## Task
Select every line holding the word "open" and copy it.

## Data to process

=-=-=

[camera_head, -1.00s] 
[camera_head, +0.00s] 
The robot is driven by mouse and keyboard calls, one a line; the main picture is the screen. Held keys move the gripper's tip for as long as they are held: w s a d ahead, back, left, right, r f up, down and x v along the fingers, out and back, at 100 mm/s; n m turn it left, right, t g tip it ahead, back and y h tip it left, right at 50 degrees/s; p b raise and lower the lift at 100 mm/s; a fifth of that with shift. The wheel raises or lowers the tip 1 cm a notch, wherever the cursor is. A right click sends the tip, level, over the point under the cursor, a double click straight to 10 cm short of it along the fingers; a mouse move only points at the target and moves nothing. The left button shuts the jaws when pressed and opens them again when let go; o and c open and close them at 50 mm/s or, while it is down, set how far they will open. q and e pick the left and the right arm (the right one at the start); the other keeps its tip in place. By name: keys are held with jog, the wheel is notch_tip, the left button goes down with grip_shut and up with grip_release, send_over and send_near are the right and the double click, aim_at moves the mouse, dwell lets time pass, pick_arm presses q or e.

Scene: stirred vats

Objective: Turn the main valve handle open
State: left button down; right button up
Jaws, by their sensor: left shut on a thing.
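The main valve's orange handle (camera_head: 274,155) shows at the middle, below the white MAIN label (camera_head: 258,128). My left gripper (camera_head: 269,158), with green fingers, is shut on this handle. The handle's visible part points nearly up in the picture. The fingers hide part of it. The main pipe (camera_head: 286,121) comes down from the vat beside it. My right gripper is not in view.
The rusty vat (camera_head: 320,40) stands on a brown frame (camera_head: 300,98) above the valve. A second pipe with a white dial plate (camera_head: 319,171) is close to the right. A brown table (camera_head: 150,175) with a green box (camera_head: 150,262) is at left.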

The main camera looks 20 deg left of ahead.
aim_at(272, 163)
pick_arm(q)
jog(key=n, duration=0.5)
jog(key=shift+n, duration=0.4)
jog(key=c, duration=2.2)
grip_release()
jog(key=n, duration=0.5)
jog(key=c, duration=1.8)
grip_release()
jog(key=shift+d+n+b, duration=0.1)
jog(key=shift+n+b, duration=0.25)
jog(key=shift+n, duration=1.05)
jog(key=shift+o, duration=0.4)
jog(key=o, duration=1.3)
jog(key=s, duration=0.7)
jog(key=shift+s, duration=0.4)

=-=-=

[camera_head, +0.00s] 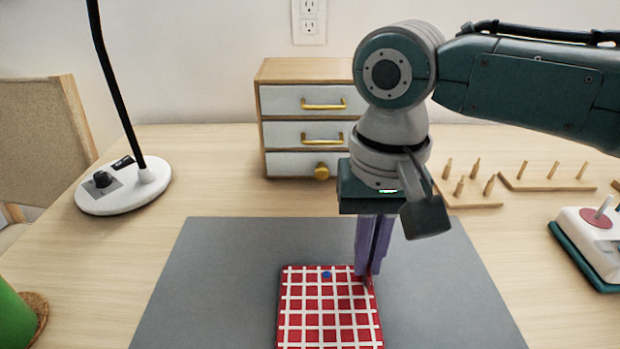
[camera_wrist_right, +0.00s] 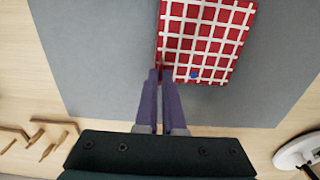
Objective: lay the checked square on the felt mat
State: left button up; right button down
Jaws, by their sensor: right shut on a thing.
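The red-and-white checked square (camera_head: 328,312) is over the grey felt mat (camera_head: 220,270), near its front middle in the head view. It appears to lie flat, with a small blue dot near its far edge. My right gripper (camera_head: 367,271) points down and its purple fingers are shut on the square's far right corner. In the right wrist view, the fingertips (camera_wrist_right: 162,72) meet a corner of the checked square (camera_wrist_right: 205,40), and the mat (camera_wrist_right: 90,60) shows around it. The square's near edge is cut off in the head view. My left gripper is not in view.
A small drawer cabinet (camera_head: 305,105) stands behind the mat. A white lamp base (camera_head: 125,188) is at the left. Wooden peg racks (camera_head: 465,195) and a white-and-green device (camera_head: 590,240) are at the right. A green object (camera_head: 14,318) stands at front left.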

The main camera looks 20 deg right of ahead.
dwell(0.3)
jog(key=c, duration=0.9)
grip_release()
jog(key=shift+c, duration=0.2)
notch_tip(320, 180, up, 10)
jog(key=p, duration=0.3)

=-=-=

## Result of the exercise
The robot is driven by mouse and keyboard calls, one a line; the main picture is the screen. Held keys move the gripper's tip for as long as they are held: w s a d ahead, back, left, right, r f up, down and x v along the fingers, out and back, at 100 mm/s; n m turn it left, right, t g tip it ahead, back and y h tip it left, right at 50 degrees/s; p b raise and lower the lift at 100 mm/s; a fifth of that with shift. The wheel raises or lowers the tip 1 cm a notch, wherever the cursor is. A right click sends the tip, level, over the point under the cursor, a double click straight to 10 cm short of it along the fingers; a mouse move only points at the target and moves nothing. The left button shuts the jaws when pressed and opens them again when let go; o and c open and close them at 50 mm/s or, while it is down, set how far they will open. q and e pick the left and the right arm (the right one at the start); the other keeps its tip in place. By name: keys are held with jog, the wheel is notch_tip, the left button goes down with grip_shut and up with grip_release, send_over and send_near are the right and the double click, aim_at moves the mouse, dwell lets time pass, pick_arm presses q or e.
Objective: Turn the main valve handle open

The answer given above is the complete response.